Handgemachte Bluesrock Grooves
Direkt beim Opener bekommt man eine ordentliche Portion Bluesrock um die Ohren gehauen. Wenn man dann noch ein paar Songs mehr hört, ist schnell ein Muster erkennbar, beim Erstlingswerk der Karlsruher All Haze Red: Noch mehr Bluesrock…und zwar von der guten Sorte. Die „gute Sorte“ ist progressiver und es wird unbekanntes Terrain beschritten, statt uninspiriert die gleiche Suppe nur noch einmal aufzukochen.

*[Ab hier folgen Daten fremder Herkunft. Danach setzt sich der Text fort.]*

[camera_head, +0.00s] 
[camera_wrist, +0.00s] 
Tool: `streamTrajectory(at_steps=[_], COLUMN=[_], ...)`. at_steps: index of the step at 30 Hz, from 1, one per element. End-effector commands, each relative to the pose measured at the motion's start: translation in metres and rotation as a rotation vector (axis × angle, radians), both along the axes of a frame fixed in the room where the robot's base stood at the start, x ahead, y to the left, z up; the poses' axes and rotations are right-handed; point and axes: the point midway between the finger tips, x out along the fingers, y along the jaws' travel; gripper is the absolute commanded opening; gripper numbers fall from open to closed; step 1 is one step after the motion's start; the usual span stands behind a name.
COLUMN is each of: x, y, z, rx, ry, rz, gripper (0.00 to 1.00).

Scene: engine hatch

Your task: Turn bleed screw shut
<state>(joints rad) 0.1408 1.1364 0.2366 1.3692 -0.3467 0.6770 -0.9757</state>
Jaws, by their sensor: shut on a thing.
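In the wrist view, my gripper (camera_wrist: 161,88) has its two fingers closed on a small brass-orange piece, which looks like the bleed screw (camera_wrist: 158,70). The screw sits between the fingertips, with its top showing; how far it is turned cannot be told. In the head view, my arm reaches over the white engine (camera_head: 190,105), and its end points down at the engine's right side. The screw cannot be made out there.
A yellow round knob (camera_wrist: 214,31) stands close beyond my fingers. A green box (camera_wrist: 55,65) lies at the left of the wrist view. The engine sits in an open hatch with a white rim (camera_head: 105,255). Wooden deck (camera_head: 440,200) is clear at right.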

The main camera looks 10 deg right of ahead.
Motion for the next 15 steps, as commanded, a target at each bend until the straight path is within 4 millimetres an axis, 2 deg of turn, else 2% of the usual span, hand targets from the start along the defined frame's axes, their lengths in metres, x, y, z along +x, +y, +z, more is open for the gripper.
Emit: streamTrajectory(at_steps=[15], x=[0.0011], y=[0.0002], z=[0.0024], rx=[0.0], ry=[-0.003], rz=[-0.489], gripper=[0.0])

All Haze Red tun ersteres, wobei dann Songs wie What I Know herauskommen, was irgednwie nach Soundgarden und Spießgesellen klingt, sich aber trotzdem noch innerhalb des Stils der Band bewegt.

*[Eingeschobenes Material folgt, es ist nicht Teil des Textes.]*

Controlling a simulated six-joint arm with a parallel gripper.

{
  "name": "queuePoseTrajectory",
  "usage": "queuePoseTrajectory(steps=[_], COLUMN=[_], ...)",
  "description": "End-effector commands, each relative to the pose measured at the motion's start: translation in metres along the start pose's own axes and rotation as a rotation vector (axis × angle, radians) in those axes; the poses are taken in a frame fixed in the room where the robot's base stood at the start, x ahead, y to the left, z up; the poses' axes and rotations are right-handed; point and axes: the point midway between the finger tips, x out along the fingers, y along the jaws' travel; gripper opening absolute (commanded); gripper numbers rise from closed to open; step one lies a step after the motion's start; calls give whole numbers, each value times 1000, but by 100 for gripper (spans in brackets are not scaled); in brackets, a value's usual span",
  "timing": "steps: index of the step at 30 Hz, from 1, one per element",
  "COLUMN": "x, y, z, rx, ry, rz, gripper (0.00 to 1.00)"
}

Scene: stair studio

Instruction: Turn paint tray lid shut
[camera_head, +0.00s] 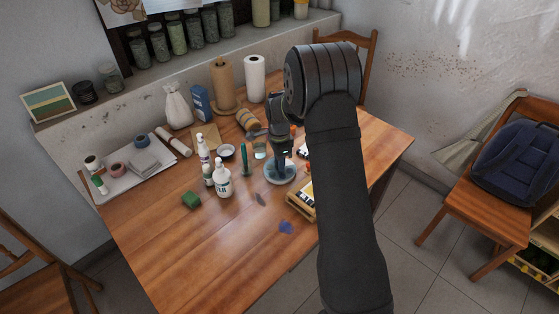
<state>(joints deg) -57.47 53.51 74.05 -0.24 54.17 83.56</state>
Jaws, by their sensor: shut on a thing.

Und die vier Herren haben bereits auf ihrem Debut einen Weg eingeschlagen, den sie getrost weiter gehen können, denn ein bisschen Lonely Kamel hier, ein wenig Black Sabbath da und dazu eine Prise Clutch verbinden sich homogen mit dem bandeigenen Stil und ergeben eine packende Mischung.
Was zwar nicht als Leitmotiv bezeichnet werden kann, dafür ist es zu spärlich eingesetzt, aber dennoch eine nicht zu vernachlässigende Rolle bei diesem Album spielt, ist das „Ferner Osten/ Orient-Motiv“. Es wird in Songs verwendet, wie z.B. Come Alive, der mit Akustikgitarre beginnt und nach den ersten Sekunden eine Stimmung erzeugt, bei der ich mir nicht ganz sicher war, was ich davon halten sollte. Zum Glück musste ich mir darüber auch keine weiteren Gedanken machen, denn nur wenige Sekunden später zieht das Tempo an, der Overdrive Regler wird höher geschraubt und der Song entfaltet sich als, nicht ganz schnörkelloses, Hardrock-Stück mit gutem Solo und benanntem orientalischem Outro.
Obwohl die Mehrheit der Songs einen wunderbaren Soundtrack zu einer klassischen Kneipenschlägerei hergeben würden, kommt Summer Kiss balladesque und fast schon gefühlvoll daher, was den Gesamteindruck des Albums ein wenig auflockert und viel Spaß beim Hören bietet.
Do or Die hingegen knallt wieder gewaltig und lädt im Refrain, mit mitgröhlfreundlichen Lyrics, zum Mitsingen ein.
Zu guter Letzt fetzt No Regrets aus den Boxen, wo Sänger Zeb noch einmal glänzen kann und ich sowieso über den Gesang auf der Scheibe nur Gutes zu berichten weiß.
Diese Art Riffs sind für solche Stimmen erfunden worden.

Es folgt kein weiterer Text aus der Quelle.